Squares correspond to guesses/propagations, e.g. "-sr[148]" written in a square means that the variable named sr[148] was bounded to false, and "sr[148]" means variable named sr[148] was bounded to true. All decisions have exactly one arrow pointing to them, indicating why that decision was taken: due to propagation (marked with the name of the clause group causing it), assumption, or a guess (marked with "guess" and drawn as a dotted line). Conflict clauses have numbers starting from 1, and their numbers are always preceded with a "**" (double star). Conflicts (pentagons) also have an arrow pointing to them: on these arrows are written the clause causing them.
Debug mode
CryptoMiniSat contains code to have debug output to the console while running. To activate it, you simply need to uncomment the line "//#define VERBOSE_DEBUG" in the "Solver.C" file and recompile the program.
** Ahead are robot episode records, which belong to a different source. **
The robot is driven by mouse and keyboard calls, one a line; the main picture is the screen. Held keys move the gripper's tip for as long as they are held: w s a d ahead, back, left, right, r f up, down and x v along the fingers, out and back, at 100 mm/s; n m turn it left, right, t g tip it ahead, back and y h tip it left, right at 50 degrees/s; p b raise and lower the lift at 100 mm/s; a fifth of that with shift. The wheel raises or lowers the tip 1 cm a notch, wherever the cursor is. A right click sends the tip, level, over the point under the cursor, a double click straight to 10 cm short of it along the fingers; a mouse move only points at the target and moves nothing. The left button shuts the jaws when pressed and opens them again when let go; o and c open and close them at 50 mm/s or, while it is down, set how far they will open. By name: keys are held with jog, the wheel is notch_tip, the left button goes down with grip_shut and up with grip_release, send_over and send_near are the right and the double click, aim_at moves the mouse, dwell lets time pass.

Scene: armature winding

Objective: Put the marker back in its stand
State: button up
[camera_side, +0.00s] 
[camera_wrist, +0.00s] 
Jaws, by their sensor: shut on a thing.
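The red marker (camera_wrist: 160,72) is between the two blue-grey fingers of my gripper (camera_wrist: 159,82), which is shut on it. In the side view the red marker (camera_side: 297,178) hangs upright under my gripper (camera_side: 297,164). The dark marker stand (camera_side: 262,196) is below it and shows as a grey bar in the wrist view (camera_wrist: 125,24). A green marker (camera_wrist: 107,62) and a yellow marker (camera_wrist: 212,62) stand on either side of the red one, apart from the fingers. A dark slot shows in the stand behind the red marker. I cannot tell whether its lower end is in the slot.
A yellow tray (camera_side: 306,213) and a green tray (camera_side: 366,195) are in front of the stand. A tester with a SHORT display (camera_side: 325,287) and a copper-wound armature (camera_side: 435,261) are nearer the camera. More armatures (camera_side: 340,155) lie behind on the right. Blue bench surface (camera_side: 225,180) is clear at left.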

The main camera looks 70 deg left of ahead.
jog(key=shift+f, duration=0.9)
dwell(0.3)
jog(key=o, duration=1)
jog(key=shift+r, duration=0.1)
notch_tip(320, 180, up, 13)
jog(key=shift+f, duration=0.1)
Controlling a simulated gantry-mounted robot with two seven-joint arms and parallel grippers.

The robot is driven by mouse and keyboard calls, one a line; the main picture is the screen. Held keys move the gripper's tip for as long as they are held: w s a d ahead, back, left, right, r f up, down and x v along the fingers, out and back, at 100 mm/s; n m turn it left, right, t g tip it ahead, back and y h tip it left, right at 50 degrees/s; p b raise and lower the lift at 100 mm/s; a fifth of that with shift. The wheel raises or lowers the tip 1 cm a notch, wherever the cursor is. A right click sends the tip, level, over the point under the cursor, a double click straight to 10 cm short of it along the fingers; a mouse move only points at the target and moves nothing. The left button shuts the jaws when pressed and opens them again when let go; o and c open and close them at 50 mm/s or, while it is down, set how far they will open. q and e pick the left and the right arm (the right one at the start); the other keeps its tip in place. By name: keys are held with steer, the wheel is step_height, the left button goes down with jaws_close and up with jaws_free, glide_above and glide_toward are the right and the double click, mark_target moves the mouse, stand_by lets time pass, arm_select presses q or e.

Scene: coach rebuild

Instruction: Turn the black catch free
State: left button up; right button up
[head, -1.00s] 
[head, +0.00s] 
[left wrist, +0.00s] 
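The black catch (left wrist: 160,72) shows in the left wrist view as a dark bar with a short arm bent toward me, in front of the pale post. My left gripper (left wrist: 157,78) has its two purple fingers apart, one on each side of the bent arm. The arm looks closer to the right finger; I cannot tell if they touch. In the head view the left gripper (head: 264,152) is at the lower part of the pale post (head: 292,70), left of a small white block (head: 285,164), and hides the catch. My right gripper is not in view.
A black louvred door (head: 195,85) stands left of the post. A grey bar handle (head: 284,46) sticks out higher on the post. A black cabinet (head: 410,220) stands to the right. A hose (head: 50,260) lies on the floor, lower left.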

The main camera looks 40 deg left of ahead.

CryptoMiniSat will then run much slower, but will generate large quantities of internal debug output that can be used to either debug the program, or to see how the solving evolves over time.
Code cleanup
MiniSat's code is quite difficult to understand sometimes. To alleviate this problem, CryptoMiniSat's code is more clean, and tries to use more C++ to hide the complexity from the programmer.